I’ve talked about why canceling Jericho was the right move in the end, but I think it still needs to be recognized that CBS might need to reconsider such moves in the future. Wonky scheduling killed the show’s audience, not necessarily its quality, and I think this is where CBS might have hit their final straw. I think that CBS is worried about the bottom line, and the ratings performance, and I kind of wonder whether they really watched the show to see. Jericho’s fanbase was rabid and of a different sort than most of their shows. The network was able to cancel shows in the past without fanfare (Where’s the outrage for Close to Home?) because they are casual viewers: Jericho didn’t have any of those, and canceling it is likely to end up being more than they bargained for.

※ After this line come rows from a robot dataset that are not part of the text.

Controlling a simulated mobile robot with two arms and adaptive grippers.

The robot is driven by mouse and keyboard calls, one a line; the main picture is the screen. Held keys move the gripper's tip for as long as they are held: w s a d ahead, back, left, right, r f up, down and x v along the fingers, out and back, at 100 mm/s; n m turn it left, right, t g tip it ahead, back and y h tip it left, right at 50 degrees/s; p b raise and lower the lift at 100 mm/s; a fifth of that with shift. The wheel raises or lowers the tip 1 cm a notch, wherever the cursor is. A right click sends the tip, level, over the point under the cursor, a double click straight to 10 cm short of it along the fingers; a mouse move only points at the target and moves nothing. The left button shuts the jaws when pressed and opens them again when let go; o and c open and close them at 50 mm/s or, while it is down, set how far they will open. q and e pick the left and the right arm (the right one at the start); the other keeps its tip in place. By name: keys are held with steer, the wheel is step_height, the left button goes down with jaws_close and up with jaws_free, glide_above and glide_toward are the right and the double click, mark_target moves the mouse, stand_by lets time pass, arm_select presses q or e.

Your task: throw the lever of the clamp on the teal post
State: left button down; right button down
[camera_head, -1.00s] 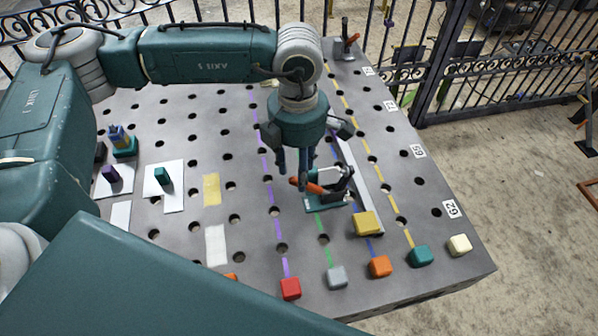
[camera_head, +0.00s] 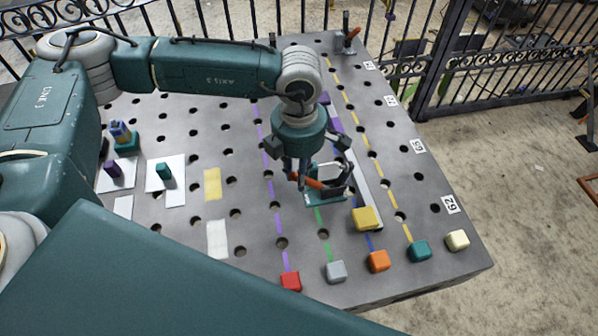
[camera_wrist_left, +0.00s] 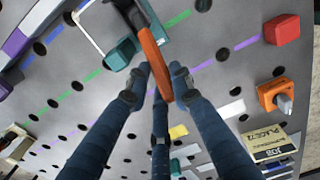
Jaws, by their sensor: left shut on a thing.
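The clamp (camera_head: 340,186) has a dark body on a teal base (camera_head: 326,198) in the middle right of the table. Its orange lever (camera_head: 318,184) reaches left, low over the base. My left gripper (camera_head: 302,180) comes down from above, shut on the lever. In the left wrist view the orange lever (camera_wrist_left: 154,60) stands between the blue-grey fingers (camera_wrist_left: 158,88), beside the teal block (camera_wrist_left: 121,54). The fingers hide part of the lever in the head view. My right gripper is not in view.
A yellow block (camera_head: 365,218) sits near the clamp on a long pale bar (camera_head: 362,165). Red (camera_head: 291,281), grey (camera_head: 336,271), orange (camera_head: 378,261) and teal (camera_head: 419,250) blocks line the front edge. Another clamp (camera_head: 347,38) stands at the far corner.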

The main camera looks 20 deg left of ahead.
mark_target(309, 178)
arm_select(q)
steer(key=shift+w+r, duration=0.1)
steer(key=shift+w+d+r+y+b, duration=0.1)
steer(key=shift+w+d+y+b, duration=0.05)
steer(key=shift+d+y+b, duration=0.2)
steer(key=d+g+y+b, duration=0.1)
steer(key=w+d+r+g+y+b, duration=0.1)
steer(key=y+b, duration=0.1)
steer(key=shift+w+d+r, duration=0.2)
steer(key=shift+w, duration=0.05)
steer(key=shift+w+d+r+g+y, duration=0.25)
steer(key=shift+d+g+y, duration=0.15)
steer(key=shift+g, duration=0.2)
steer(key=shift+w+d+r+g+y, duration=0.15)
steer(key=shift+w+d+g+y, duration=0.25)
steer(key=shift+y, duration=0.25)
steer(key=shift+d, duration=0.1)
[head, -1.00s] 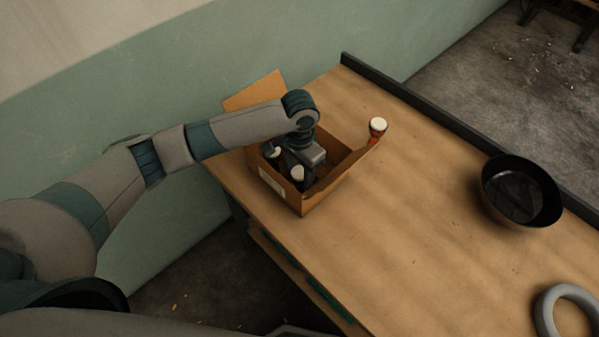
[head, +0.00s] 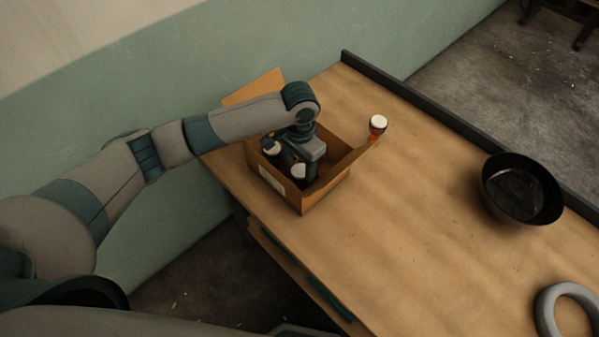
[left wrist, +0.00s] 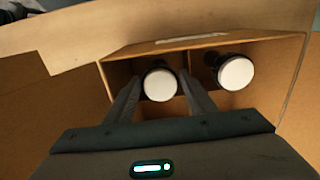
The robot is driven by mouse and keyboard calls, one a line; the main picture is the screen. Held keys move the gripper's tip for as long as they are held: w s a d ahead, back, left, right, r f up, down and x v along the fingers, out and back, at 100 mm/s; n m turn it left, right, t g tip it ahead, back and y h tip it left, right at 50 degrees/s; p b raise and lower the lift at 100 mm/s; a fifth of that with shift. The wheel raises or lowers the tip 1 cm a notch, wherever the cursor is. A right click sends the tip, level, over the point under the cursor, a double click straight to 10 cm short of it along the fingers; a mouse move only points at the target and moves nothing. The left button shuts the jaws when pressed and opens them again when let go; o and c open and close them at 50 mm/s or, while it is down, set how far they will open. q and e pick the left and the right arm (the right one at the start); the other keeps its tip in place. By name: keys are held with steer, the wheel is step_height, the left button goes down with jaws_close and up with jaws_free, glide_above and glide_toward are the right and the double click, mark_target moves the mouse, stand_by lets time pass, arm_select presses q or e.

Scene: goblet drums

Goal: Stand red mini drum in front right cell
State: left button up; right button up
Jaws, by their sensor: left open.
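A small drum with a white head and a red body (head: 377,127) stands on the table just beyond the box's right flap, which hides its lower part. The open cardboard box (head: 325,200) holds two white-topped drums along its labelled near wall. My left gripper (left wrist: 157,92) is open inside the box, its fingers on either side of one drum (left wrist: 160,85); that drum's head shows in the head view (head: 298,171). Its body looks dark and its colour cannot be told. The other drum (left wrist: 236,72) stands beside it, near the back-left side in the head view (head: 271,147). My right gripper is not in view.
A black bowl (head: 521,190) and a grey ring (head: 570,305) are on the right of the table. A dark raised edge (head: 430,108) runs along the far side. The box flaps stand outward. The middle of the table is clear.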

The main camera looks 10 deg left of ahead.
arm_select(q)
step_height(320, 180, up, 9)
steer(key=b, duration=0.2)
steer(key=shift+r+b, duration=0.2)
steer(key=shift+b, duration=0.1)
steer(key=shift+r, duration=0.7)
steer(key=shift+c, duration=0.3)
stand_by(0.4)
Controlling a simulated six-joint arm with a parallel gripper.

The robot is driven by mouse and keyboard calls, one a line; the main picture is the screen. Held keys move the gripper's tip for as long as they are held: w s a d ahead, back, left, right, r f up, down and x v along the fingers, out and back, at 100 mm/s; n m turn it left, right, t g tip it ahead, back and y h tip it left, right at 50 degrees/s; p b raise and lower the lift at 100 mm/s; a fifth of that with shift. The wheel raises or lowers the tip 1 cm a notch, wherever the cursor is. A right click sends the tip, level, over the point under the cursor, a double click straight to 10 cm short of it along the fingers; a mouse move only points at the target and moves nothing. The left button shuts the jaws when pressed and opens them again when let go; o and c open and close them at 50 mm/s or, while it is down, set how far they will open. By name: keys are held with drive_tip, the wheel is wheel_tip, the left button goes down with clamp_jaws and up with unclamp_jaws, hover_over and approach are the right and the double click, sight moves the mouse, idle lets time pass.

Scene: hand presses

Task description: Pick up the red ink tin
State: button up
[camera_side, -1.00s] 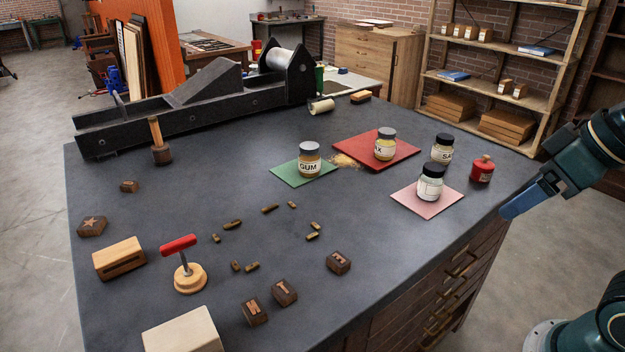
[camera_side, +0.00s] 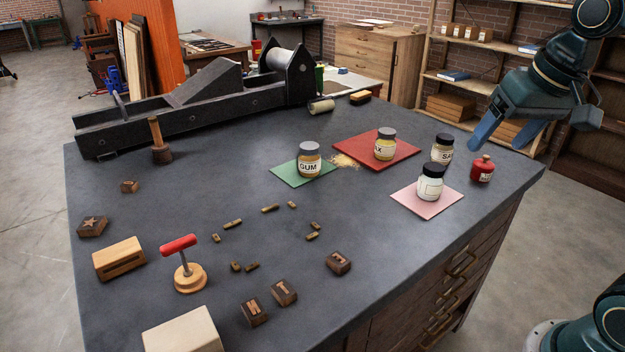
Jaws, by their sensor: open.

It had to be done, but it’s certainly put them in a lesser eye with some of the people that they hope might turn up this season for Moonlight and Viva Laughlin, two shows which might need a touch of their fandom. If they ever want to branch into serial television for real, they will need to realize that quality does matter. We’ll see if their tone changes as time moves forward.

4. ABC Picks Up ‘Cavemen’

It’s a show I haven’t even seen and yet already despise. In a year of development where ABC had plenty of comedy options, including a sitcom pilot directed by Christopher Guest (Best in Show, A Mighty Wind) and produced by Mitch Hurwitz (Creator, Arrested Development), there was no need for them to search out the single worst concept in the history of sitcom television just because it worked well as a commercial. Commercials do not make good sitcoms (Baby Bob, anyone?), and this is a lesson you should have learned by now.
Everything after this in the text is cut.